Hatimuri was one-year-old when it was found at Hatimura, a riverbank of Brahmaputra under Burhapahar forest range of Kaziranga National Park. Similarly, Kuthuri was six-month-old at the time when it was rescued by officials of International Fund for Animal Welfare (IFAW) and Wildlife Trust of India (WTI) and also Assam Forest Department.

All three had undergone health check-ups and marking before they were loaded in individual crates for the translocation by the expert team of IFAW-WTI veterinarians led by Head vet Dr. Bhaskar Choudhury, with Dr. Samshul Ali, Manager CWRC and Dr. Daoharu Baro, in- charge MVS -Western Assam.

The convoy from CWRC travelled through 400km overnight and reached Manas Tiger Reserve (MTR) in the early hours of Saturday, April 10. 2021 for the scheduled release of the animals in their dedicated boma, where they will be kept for a stipulated period for habituation before they finally go free.

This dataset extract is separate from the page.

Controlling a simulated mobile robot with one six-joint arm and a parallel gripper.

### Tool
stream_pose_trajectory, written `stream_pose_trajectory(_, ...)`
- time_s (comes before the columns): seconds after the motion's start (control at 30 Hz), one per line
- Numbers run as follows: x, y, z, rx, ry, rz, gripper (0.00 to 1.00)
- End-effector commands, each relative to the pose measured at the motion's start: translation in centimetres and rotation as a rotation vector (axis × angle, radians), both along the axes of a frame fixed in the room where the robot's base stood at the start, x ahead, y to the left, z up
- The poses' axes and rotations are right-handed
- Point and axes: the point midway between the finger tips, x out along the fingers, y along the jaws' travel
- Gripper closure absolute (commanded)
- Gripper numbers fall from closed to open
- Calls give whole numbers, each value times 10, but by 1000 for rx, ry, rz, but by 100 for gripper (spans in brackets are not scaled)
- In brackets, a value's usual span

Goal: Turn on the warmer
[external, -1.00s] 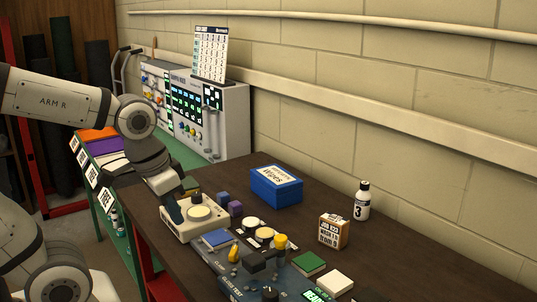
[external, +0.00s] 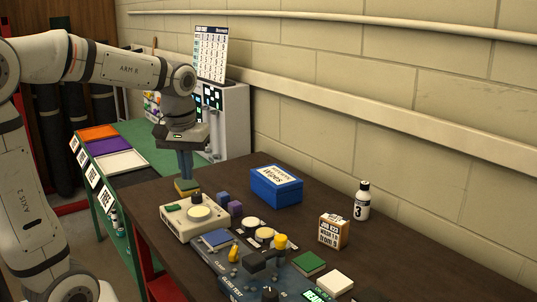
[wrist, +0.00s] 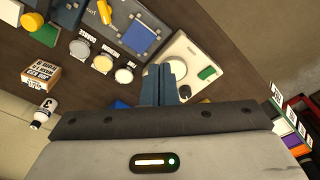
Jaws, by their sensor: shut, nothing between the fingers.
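The warmer appears to be the cream box (external: 184,231) with a round pale plate (external: 199,213) on top. It stands at the left edge of the dark table. A green switch-like piece (external: 170,207) lies on its top left of the plate; it also shows in the wrist view (wrist: 207,73). A small dark knob (external: 197,197) is at its back. I cannot tell whether the warmer is on. My gripper (external: 185,172) points down, shut and empty, just behind the warmer and apart from it. In the wrist view its fingers (wrist: 163,85) partly cover the warmer.
A yellow-topped block (external: 187,187) shows just below my fingers. A bottle (external: 362,200) and a small carton (external: 333,231) are at right.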

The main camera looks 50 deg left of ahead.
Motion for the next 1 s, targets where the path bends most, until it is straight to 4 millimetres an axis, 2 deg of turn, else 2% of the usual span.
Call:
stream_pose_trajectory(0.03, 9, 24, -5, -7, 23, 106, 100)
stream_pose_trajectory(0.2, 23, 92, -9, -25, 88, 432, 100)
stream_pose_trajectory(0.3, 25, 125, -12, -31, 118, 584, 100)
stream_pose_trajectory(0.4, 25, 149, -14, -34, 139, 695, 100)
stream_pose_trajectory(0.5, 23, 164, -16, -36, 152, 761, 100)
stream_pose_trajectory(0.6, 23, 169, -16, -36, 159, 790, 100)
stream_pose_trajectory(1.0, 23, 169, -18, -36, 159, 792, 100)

Following the successful release of the three calves in their boma in Manas, Shri Amal Chandra Sharma, IFS, Director, Manas Tiger Project commented, "The three rehabilitated rhinos’ introduction at the boma in Sidajhar forest camp area has its own importance towards bringing back Manas. The second translocation of rhinos from CWRC to Sidajhar will not only enrich the park’s rhino population as flagship species but also help in the protection of the landscape. With the extensive wildlife protection activity at Sidajhar on the western part of the river Beki, we are hopeful that these rhinos will definitely enrich the population with their offspring in the coming years."

WTI along with Assam Forest Department and Bodoland Territorial Region (BTR) have been working together to ‘Bring Back Manas’, the UNESCO World Heritage Site since 2003, whose flora and fauna were affected due to decade long insurgency through the late 1980s and 1990s.

The release of flood-rescued and rehabilitated rhinos into Manas Tiger Reserve is a part of the long-term project of IFAW-WTI with Assam Forest Department (AFD) and Bodoland Territorial Region (BTR), where the translocated rhinos and their progeny together account for 19 of the 44 rhinos in Manas Tiger Reserve.